BRIEF: Extract each line containing the string "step".

## begin

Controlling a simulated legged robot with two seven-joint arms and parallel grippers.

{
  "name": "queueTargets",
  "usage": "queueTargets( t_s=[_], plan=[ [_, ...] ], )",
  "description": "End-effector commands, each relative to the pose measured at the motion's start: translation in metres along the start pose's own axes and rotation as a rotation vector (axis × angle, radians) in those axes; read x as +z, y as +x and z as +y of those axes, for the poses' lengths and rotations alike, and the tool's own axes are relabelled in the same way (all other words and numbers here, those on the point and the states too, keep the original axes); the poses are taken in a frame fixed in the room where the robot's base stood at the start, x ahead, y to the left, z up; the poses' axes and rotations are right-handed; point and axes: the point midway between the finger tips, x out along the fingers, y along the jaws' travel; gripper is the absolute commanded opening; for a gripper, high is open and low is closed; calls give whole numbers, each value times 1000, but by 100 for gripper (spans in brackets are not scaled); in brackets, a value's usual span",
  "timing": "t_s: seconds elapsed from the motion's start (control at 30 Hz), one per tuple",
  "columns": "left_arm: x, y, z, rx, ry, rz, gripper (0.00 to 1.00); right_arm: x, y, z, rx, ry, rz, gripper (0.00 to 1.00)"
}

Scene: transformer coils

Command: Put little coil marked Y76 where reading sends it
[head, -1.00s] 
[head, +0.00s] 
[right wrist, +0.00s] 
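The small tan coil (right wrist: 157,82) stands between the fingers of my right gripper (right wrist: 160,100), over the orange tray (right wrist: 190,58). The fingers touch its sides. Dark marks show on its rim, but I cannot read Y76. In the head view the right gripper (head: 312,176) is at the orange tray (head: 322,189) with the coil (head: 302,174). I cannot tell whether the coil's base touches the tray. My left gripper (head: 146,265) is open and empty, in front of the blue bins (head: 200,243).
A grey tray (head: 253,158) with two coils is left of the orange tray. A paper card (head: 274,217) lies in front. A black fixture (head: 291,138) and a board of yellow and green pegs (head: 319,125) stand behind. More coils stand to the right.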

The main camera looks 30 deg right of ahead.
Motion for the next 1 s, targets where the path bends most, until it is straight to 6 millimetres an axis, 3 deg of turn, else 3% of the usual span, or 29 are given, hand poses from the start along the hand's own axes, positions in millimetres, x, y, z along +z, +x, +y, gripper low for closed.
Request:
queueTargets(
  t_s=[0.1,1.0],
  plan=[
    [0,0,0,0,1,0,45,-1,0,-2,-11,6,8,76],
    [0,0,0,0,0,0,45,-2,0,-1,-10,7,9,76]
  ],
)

## end
## begin

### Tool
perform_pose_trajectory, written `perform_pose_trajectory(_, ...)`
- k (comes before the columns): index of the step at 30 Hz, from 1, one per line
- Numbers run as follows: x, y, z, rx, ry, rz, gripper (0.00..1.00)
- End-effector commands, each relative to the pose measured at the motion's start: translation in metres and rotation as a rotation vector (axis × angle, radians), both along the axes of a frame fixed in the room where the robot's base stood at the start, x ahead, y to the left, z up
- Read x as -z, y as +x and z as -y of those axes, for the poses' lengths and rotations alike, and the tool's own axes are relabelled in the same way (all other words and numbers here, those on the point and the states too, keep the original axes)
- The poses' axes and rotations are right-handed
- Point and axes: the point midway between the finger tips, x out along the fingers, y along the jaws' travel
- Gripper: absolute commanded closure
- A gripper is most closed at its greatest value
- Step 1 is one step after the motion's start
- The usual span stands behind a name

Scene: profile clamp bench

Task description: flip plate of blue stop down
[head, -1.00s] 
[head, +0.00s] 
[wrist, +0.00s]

## end

ANSWER BELOW:
- k (comes before the columns): index of the step at 30 Hz, from 1, one per line
- Step 1 is one step after the motion's start

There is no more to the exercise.